== Dataset section ==

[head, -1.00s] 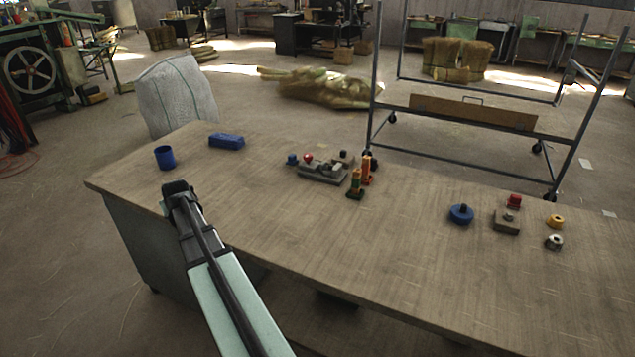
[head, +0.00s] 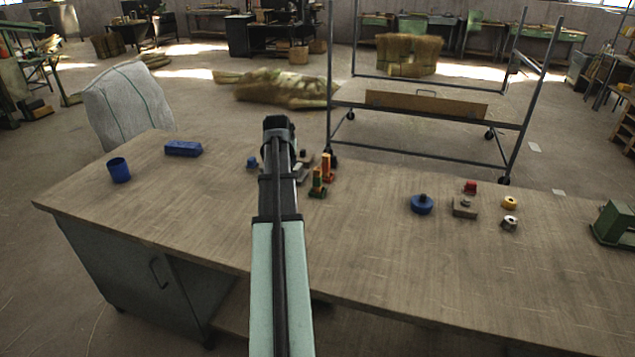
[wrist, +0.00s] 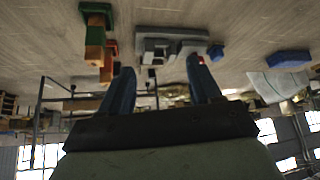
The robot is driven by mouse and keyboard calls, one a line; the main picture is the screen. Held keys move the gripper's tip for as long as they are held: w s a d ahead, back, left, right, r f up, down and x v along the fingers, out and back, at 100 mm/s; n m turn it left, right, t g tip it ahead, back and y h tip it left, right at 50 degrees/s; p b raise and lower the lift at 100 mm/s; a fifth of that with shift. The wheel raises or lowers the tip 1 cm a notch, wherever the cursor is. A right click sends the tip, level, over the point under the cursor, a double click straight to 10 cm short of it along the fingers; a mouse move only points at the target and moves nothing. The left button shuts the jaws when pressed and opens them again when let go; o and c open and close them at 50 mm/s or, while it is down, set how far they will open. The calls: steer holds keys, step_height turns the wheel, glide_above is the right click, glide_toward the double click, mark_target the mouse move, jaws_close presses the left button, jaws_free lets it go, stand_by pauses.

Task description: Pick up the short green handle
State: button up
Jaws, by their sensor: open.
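Two small upright pieces stand side by side mid-table. The nearer has a dark green base and a green and orange upper part (head: 317,183); the farther is mostly orange (head: 327,167). I cannot tell for sure which is the short green handle. In the wrist view, which is upside down, the green-based piece (wrist: 96,14) and the orange one (wrist: 110,52) are at upper left, outside my fingers. My gripper (head: 278,124) is left of them in the head view. Its two fingers (wrist: 162,88) are apart with nothing held between them.
A grey fixture (wrist: 168,46) shows beyond my fingers; my gripper partly hides it in the head view. A blue cup (head: 119,170) and blue box (head: 183,148) are at left. A blue round part (head: 422,204) and several small parts are at right. The table front (head: 400,260) is bare.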

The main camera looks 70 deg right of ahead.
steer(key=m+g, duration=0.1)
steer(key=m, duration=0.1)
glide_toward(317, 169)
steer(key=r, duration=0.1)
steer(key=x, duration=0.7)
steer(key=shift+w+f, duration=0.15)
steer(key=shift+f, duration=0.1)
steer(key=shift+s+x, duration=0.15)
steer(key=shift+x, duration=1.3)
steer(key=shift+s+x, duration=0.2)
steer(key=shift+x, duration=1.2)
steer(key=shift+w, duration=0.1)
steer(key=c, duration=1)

== Problem to solve ==
Repeat these lines exactly and nothing more: the one containing "Task description: Pick", the one containing "State: button up", and all the lines between.

== Final result ==
Task description: Pick up the short green handle
State: button up

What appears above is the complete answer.